| WHAT TO DO |
Within the listing below, locate all lines containing the word "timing". Copy each one.

| INPUT RECORDS |
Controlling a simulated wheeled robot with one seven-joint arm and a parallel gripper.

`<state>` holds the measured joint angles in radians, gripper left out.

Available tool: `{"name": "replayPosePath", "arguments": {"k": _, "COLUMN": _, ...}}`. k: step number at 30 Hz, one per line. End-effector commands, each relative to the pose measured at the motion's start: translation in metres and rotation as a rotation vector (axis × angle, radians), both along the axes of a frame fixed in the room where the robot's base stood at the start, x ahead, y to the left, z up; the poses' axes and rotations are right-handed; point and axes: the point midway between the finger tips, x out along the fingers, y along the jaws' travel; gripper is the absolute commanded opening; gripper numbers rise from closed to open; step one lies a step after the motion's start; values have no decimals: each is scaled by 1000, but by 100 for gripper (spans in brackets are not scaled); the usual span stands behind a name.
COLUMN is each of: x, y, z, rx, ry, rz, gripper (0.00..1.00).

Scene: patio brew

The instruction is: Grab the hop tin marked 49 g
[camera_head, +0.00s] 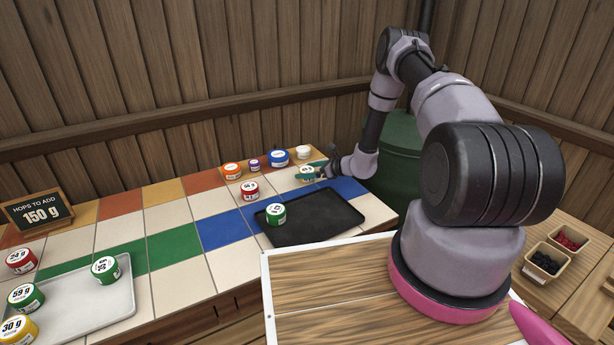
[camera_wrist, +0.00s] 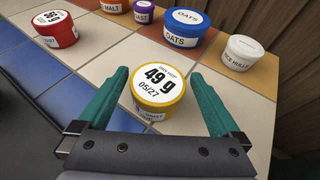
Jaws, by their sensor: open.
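The hop tin marked 49 g (camera_wrist: 158,88) is a round yellow tin with a white lid, upright on a cream tile in the wrist view. My gripper (camera_wrist: 158,76) is open, with one teal finger on each side of the tin. Small gaps show between the fingers and the tin, and I see no clear contact. In the head view the tin's pale lid (camera_head: 306,170) shows at my gripper (camera_head: 314,174), partly hidden by the fingers.
A red tin (camera_head: 250,190), orange malt tub (camera_head: 232,171), purple tub (camera_head: 253,164), blue oats tub (camera_head: 278,157) and white rice hulls tub (camera_wrist: 243,52) stand nearby. A dark tray (camera_head: 325,222) holds a green tin (camera_head: 275,214). A pale tray (camera_head: 75,315) holds several tins.

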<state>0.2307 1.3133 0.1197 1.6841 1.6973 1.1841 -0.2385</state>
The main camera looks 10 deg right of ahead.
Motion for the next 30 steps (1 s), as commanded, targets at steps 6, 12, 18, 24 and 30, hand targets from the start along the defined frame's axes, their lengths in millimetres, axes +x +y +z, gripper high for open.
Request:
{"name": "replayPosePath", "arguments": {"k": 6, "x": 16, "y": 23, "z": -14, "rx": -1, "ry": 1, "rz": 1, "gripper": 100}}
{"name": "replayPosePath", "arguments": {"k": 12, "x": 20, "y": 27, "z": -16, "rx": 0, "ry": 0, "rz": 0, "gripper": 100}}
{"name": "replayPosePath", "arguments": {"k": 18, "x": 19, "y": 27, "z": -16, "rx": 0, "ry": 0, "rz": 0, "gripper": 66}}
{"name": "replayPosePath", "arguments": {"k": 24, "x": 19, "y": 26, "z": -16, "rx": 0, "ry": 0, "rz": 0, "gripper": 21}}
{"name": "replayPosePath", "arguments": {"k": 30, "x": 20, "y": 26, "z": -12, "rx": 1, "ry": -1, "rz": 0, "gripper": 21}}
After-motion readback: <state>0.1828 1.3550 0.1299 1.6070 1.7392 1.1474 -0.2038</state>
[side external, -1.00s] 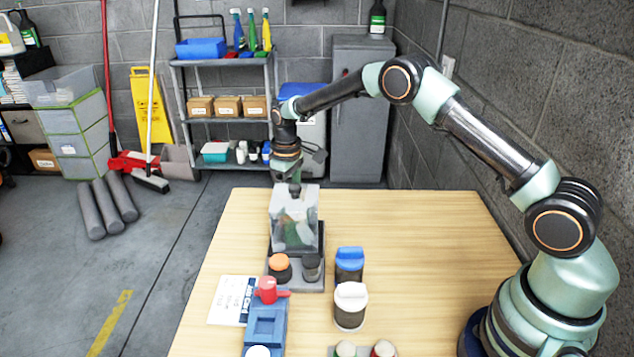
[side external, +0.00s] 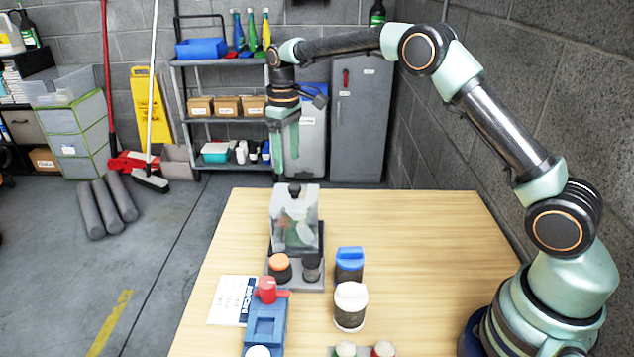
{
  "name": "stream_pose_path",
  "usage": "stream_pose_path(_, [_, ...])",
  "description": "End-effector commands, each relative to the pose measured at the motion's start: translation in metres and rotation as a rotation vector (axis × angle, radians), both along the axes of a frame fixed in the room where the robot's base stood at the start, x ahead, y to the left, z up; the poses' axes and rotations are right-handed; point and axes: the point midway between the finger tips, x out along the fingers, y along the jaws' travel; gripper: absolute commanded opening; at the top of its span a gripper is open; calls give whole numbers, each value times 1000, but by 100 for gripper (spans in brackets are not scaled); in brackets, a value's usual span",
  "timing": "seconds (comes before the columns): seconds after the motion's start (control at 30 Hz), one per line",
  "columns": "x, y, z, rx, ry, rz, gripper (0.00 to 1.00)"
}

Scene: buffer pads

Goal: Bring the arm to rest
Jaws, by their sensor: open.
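My gripper (side external: 287,165) is in the air above the far end of the wooden table (side external: 420,240). Its fingers point down and are apart, with nothing between them. Just below the fingers is a clear container with a dark knob on top (side external: 294,222), standing upright on a dark grey stand (side external: 312,283). The fingertips are apart from the knob.
On the stand are an orange-topped jar (side external: 279,265) and a dark grey jar (side external: 312,268). Nearby are a blue-lidded jar (side external: 349,264), a white-lidded jar (side external: 350,307), a blue fixture with a red handle (side external: 265,325) and a printed sheet (side external: 228,300). The table's right side is clear.

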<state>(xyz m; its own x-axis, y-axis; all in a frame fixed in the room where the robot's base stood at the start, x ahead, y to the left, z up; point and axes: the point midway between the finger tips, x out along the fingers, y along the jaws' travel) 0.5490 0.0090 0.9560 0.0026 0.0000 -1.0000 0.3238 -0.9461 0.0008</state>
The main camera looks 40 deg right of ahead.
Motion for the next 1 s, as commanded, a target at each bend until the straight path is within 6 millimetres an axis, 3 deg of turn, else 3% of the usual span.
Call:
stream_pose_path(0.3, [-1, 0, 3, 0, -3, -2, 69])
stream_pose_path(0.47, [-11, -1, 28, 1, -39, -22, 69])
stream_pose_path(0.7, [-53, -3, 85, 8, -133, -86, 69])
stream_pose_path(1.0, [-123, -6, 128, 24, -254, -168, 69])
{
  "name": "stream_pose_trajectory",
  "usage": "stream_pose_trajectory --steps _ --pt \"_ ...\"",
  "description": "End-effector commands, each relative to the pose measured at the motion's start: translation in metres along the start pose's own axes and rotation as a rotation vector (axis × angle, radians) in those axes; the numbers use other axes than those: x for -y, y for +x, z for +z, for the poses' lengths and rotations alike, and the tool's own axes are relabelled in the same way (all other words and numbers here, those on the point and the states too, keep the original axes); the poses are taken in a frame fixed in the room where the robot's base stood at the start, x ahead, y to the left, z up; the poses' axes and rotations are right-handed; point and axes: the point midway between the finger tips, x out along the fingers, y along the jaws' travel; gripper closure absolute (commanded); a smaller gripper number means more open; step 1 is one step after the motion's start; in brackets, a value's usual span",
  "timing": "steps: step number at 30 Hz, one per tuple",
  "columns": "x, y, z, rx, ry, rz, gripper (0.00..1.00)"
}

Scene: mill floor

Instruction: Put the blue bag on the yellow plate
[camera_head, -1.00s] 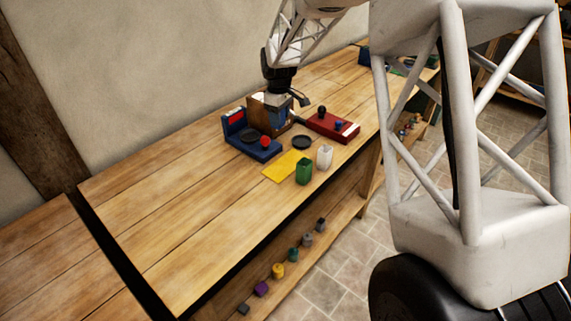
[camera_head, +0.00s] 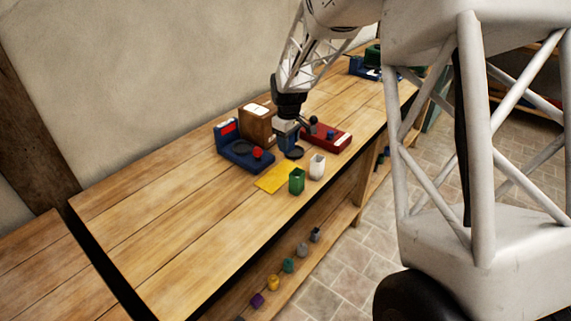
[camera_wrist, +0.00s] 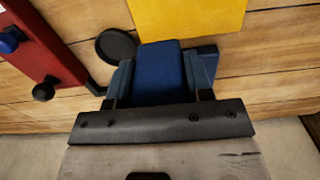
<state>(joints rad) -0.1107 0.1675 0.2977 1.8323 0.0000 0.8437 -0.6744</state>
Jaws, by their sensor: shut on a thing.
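My gripper (camera_head: 287,124) is shut on the blue bag (camera_head: 286,140), in front of the brown box. In the wrist view, my gripper (camera_wrist: 159,75) has one finger on each side of the blue bag (camera_wrist: 160,68), which looks like a dark blue block. The bag's underside is hidden. The yellow plate (camera_head: 277,179) lies flat and bare on the bench, nearer the front edge than the bag.
A blue device (camera_head: 241,150) with a red knob stands left of the bag, and a red device (camera_head: 328,137) stands right. A brown box (camera_head: 257,124) is behind. A black disc (camera_head: 293,153), green cup (camera_head: 297,181) and white cup (camera_head: 317,167) are nearby. The bench's left is clear.

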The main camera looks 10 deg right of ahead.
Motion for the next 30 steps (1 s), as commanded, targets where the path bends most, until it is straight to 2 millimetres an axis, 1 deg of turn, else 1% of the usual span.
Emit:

| THE COMPLETED TASK |
  "timing": "seconds (comes before the columns): seconds after the motion's start (control at 30 Hz), one per line",
  "timing": "steps: step number at 30 Hz, one per tuple",

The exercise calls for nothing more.